═════ DATA ENTRIES ═════

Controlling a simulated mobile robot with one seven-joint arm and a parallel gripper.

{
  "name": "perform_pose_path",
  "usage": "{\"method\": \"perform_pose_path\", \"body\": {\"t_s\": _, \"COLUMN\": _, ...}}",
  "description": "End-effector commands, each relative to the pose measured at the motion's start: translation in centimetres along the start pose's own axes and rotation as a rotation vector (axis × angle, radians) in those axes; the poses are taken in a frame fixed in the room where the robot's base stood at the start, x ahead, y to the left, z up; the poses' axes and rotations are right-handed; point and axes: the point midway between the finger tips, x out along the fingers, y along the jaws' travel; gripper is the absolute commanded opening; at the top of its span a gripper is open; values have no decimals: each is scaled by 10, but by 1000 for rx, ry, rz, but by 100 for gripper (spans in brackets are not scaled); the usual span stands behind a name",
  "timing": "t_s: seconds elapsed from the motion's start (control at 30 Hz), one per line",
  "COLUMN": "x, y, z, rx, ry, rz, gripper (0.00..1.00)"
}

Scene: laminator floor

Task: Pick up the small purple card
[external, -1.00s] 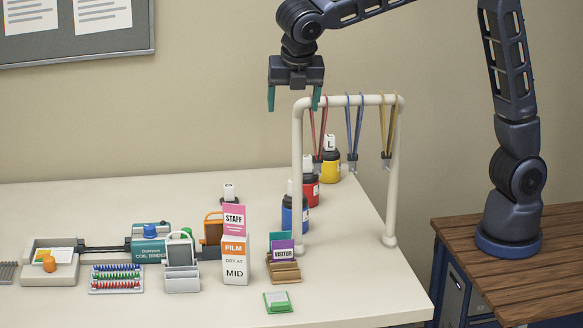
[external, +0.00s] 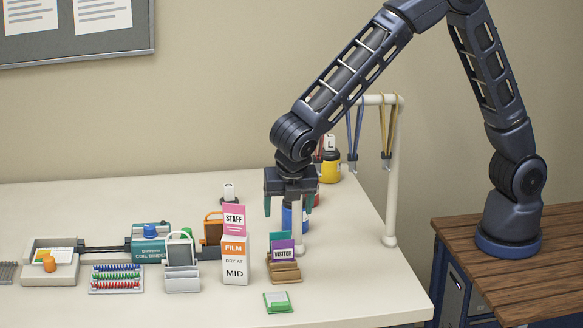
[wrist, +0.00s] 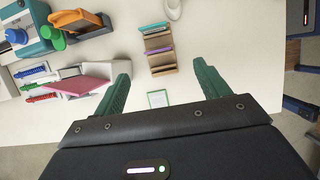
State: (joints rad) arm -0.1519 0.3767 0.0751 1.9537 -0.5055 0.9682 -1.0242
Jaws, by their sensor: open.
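The small purple card (external: 283,250), with a white VISITOR label, stands in a wooden stepped holder (external: 285,272) near the table's front right. A teal card (external: 277,237) stands behind it in the same holder. In the wrist view the purple card (wrist: 158,50) shows as a thin edge between the slats, with the teal card (wrist: 155,27) apart from it. My gripper (external: 287,207) is open and empty, pointing down above and slightly behind the holder. In the wrist view the holder (wrist: 163,69) lies between and beyond my fingers (wrist: 162,75).
Left of the holder stands an orange and white FILM box (external: 235,265) with a pink STAFF card (external: 233,220). A green-edged card (external: 278,302) lies in front. Table at the front right is clear.

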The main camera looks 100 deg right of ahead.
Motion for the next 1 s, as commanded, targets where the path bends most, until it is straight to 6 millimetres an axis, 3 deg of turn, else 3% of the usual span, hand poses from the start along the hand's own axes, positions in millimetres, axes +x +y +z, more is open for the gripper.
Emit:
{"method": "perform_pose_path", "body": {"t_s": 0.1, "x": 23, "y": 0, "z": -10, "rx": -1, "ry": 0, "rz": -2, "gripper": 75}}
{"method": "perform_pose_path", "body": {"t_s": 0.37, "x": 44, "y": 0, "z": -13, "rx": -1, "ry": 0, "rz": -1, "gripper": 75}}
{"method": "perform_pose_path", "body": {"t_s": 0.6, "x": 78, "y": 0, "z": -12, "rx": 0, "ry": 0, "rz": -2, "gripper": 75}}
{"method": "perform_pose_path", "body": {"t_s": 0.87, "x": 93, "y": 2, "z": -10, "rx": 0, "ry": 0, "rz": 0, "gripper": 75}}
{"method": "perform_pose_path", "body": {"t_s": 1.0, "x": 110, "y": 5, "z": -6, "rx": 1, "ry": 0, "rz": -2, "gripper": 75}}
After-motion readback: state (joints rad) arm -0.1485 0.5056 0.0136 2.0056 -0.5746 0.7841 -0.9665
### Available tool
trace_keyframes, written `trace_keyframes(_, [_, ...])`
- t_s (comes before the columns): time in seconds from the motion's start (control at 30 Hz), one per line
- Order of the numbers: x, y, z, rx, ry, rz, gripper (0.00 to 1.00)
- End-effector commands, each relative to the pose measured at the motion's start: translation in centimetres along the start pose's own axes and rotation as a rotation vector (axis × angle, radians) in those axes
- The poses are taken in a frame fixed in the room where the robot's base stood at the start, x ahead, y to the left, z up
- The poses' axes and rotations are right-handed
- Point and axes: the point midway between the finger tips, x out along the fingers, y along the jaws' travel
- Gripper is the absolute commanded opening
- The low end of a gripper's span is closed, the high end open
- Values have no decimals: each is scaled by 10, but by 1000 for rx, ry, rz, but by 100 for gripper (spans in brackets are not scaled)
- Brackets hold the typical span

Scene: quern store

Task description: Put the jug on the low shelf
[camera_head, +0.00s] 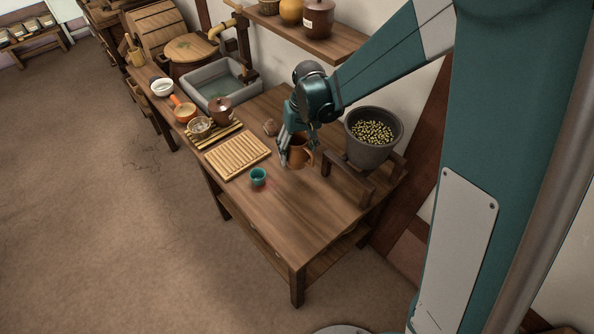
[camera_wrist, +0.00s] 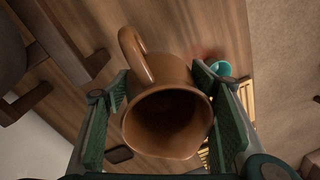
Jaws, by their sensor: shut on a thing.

═════

### EXERCISE AIM
Retype all the records shown above, character for character. Omit every picture.

### RESULT OF THIS EXERCISE
Controlling a simulated mobile robot with one seven-joint arm and a parallel gripper.

{
  "name": "perform_pose_path",
  "usage": "{\"method\": \"perform_pose_path\", \"body\": {\"t_s\": _, \"COLUMN\": _, ...}}",
  "description": "End-effector commands, each relative to the pose measured at the motion's start: translation in centimetres along the start pose's own axes and rotation as a rotation vector (axis × angle, radians) in those axes; the poses are taken in a frame fixed in the room where the robot's base stood at the start, x ahead, y to the left, z up; the poses' axes and rotations are right-handed; point and axes: the point midway between the finger tips, x out along the fingers, y along the jaws' travel; gripper is the absolute commanded opening; at the top of its span a gripper is open; values have no decimals: each is scaled by 10, but by 1000 for rx, ry, rz, but by 100 for gripper (spans in brackets are not scaled); the usual span stands behind a name",
  "timing": "t_s: seconds elapsed from the motion's start (control at 30 Hz), one per line",
  "COLUMN": "x, y, z, rx, ry, rz, gripper (0.00..1.00)"
}

Scene: laminator floor

Task: Pick up the small purple card
[external, -1.00s] 
[external, +0.00s] 
[wrist, +0.00s] 
State: (joints rad) arm -0.1519 0.3767 0.0751 1.9537 -0.5055 0.9682 -1.0242
Jaws, by their sensor: open.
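The small purple card (external: 283,250), with a white VISITOR label, stands in a wooden stepped holder (external: 285,272) near the table's front right. A teal card (external: 277,237) stands behind it in the same holder. In the wrist view the purple card (wrist: 158,50) shows as a thin edge between the slats, with the teal card (wrist: 155,27) apart from it. My gripper (external: 287,207) is open and empty, pointing down above and slightly behind the holder. In the wrist view the holder (wrist: 163,69) lies between and beyond my fingers (wrist: 162,75).
Left of the holder stands an orange and white FILM box (external: 235,265) with a pink STAFF card (external: 233,220). A green-edged card (external: 278,302) lies in front. Table at the front right is clear.

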The main camera looks 100 deg right of ahead.
Motion for the next 1 s, as commanded, targets where the path bends most, until it is straight to 6 millimetres an axis, 3 deg of turn, else 3% of the usual span, hand poses from the start along the hand's own axes, positions in millimetres, axes +x +y +z, more is open for the gripper.
Emit:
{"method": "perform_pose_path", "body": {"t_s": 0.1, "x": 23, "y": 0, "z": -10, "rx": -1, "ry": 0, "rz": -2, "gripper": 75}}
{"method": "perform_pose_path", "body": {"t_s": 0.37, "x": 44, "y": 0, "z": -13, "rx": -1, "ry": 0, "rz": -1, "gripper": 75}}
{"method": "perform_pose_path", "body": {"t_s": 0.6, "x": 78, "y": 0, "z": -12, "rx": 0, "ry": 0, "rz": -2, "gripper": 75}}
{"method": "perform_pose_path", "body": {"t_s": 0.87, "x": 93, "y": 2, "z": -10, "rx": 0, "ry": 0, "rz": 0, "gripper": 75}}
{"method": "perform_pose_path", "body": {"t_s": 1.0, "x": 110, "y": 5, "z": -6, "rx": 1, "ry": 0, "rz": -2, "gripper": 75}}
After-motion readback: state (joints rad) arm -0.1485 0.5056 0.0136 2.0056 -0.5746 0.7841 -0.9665
### Available tool
trace_keyframes, written `trace_keyframes(_, [_, ...])`
- t_s (comes before the columns): time in seconds from the motion's start (control at 30 Hz), one per line
- Order of the numbers: x, y, z, rx, ry, rz, gripper (0.00 to 1.00)
- End-effector commands, each relative to the pose measured at the motion's start: translation in centimetres along the start pose's own axes and rotation as a rotation vector (axis × angle, radians) in those axes
- The poses are taken in a frame fixed in the room where the robot's base stood at the start, x ahead, y to the left, z up
- The poses' axes and rotations are right-handed
- Point and axes: the point midway between the finger tips, x out along the fingers, y along the jaws' travel
- Gripper is the absolute commanded opening
- The low end of a gripper's span is closed, the high end open
- Values have no decimals: each is scaled by 10, but by 1000 for rx, ry, rz, but by 100 for gripper (spans in brackets are not scaled)
- Brackets hold the typical span

Scene: quern store

Task description: Put the jug on the low shelf
[camera_head, +0.00s] 
[camera_wrist, +0.00s] 
Jaws, by their sensor: shut on a thing.

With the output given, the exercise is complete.